Wednesday, July 30, 2008

The Jim David Adkissons of the World are Listening

I grew up in east Tennessee near Knoxville. Though I was raised a Southern Baptist, I was never drawn to that affiliation as an adult. When I was introduced to polyamory and got to know more and more polyamorists, I encountered many UU polys with whom I felt a real affinity - our values were very similar, so when Tim and I got together and he was looking for a new UU church, he and I happily signed the membership book together at Paint Branch UU, where today we are very active members.

When my mother was dying a couple of years ago, Tim and I visited the Tennessee Valley Unitarian Universalist Church. It was an oasis of tolerance, welcome and kindness during a very difficult time, and I was very grateful that there was a UU church in the area where we could spend a couple of hours in comfort with such an open and accepting group of people.

Imagine our shock and sorrow to hear the news from Knoxville that Jim David Adkisson, a man who says he hates liberals and gays, brought a shotgun in a guitar case into TVUUC on Sunday and killed an usher, Greg McKendry and a woman, Linda Kraeger and wounded seven others, five of whom remain in serious condition, before he was wrestled to the ground by members of the congregation. Had these heroes not acted quickly, many more would have died. Adkisson had almost 80 shotgun shells in the fanny pack he wore, and the letter he left in his truck parked outside said he intended to keep shooting until the police arrived and killed him. He is a troubled, out of work man filled with hate for liberals and gays who believes both are destroying our country.

Greg McKendry is the biggest hero of all - many of the witnesses saw him step right into the line of fire and take the first shot rather than have it kill several others nearby. Two more shots were fired before Adkisson was subdued and police arrived.

Sunday's service was a children's service where a production of an adaptation of Annie was just under way. Thankfully no children were hurt physically. All throughout the UU world we are mourning for all involved, but especially for the children who witnessed this horrible crime. We also mourn for the families of the dead and wounded, and for the TVUUC congregation as it tries to make sense of this and find its way back to worship and social action in their beautiful church, even knowing the horrors that just took place there.

I am grateful to all of the Knoxville congregations - Protestant, Catholic, Jewish and Muslim - who have rallied to TVUUC's side and denounced this violation of the sanctity we all cherish, no matter what our faith. Some of my very own east Tennessee family members have used hate speech in my presence, and I'm hoping this incident will persuade them to think again and monitor their words. The Jim David Adkissons of the world are listening.

I don't usually post here about non-poly-related events, and this may seem like one of the rare exceptions, but in a way it is consistent with the activism work I've been doing for many years now. I do my best to bring an attitude of tolerance and compassion to the most offensive online remarks made about polyamory, and certainly my UU values support me in that effort.
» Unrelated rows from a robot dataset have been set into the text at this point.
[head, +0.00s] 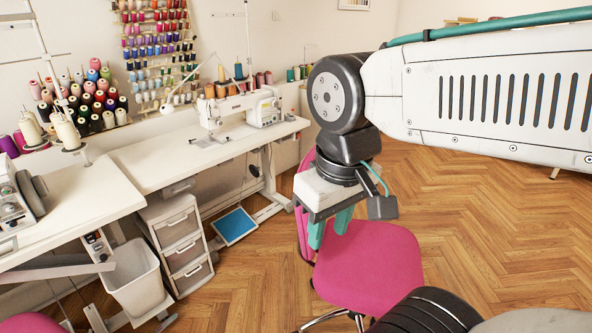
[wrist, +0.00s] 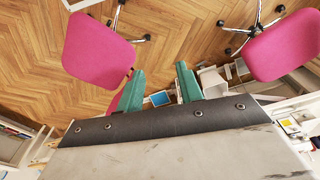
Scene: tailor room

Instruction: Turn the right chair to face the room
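The right chair has a pink seat (head: 370,265) and a pink backrest (head: 304,190) partly hidden behind my gripper. The backrest is on the seat's left, toward the sewing table. In the wrist view its seat (wrist: 98,48) is at upper left, with a backrest sliver beside the left finger. My gripper (head: 330,232) points down over the seat's left edge. Its teal fingers (wrist: 161,85) are apart, with nothing visibly held between them. I cannot tell whether a finger touches the backrest. A second pink chair (wrist: 285,45) is at upper right in the wrist view.
A white sewing table (head: 180,165) with a sewing machine (head: 238,108) stands at the left. Below are a drawer unit (head: 180,245), a white bin (head: 135,280) and a blue pedal (head: 235,226). Open wooden floor (head: 490,220) lies to the chair's right.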

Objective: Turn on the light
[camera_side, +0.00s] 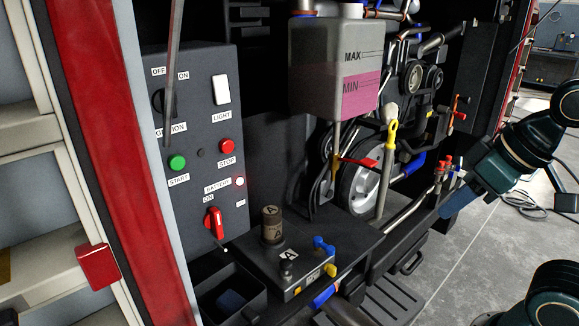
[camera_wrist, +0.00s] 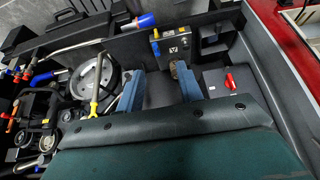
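The light switch (camera_side: 221,90) is a white rocker on the upper right of a dark grey control panel (camera_side: 200,130), above a label reading LIGHT. Whether it is on or off I cannot tell. My gripper (camera_side: 452,208) is at the right of the side view, well away from the panel, with the engine bay between them. In the wrist view my gripper (camera_wrist: 159,90) shows two blue fingers wide apart with nothing held. There the panel's red knob (camera_wrist: 230,82) shows at the right; the light switch is not visible.
The panel also has a green start button (camera_side: 177,163), a red stop button (camera_side: 227,146) and a lit battery lamp (camera_side: 239,182). A fluid tank (camera_side: 325,65) and yellow-handled dipstick (camera_side: 391,135) stand right of it. A dark bar (camera_side: 172,70) crosses before the panel's left side.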

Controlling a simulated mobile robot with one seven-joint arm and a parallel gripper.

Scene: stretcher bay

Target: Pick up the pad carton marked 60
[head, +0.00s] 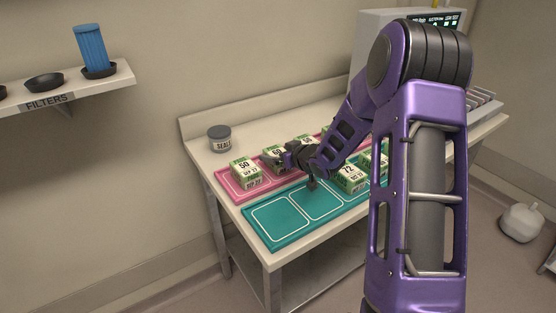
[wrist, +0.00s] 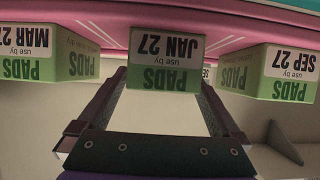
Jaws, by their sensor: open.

Fortunately the Unitarian Universalist Association has a very skilled trauma team. It along with UUA president Bill Sinkford headed to Knoxville immediately and are providing valuable services to the members of TVUUC and their loved ones. Now UU churches around the world, but especially in the US, are worrying about copycat killers and how to protect their congregations while remaining the open, welcoming and tolerant "sanctuary" they are. Our innocence has been stolen from us by hate, but we will respond with love and compassion. It is the UU way.

By the way, I am a candidate running unopposed for election to the Board of Trustees of Unitarian Universalists for Polyamory Awareness and will devote some of my activism time to increasing awareness of polyamory within the Unitarian Universalist Association. You might think that polyamory would be accepted as a matter of course in UU congregations, but some are uncomfortable being openly welcoming of polyamorists due to memories of how many relationships were disrupted or destroyed by the free love/human potential movement of the 1960s and 1970s. Back then people were indeed pretty much doing their thing without any skills to know how to make it work. Our job is to help them understand the differences between polyamory and free love in terms of knowledge and skills that preserve existing relationships - polyamory being Free Love 2.0, if you will.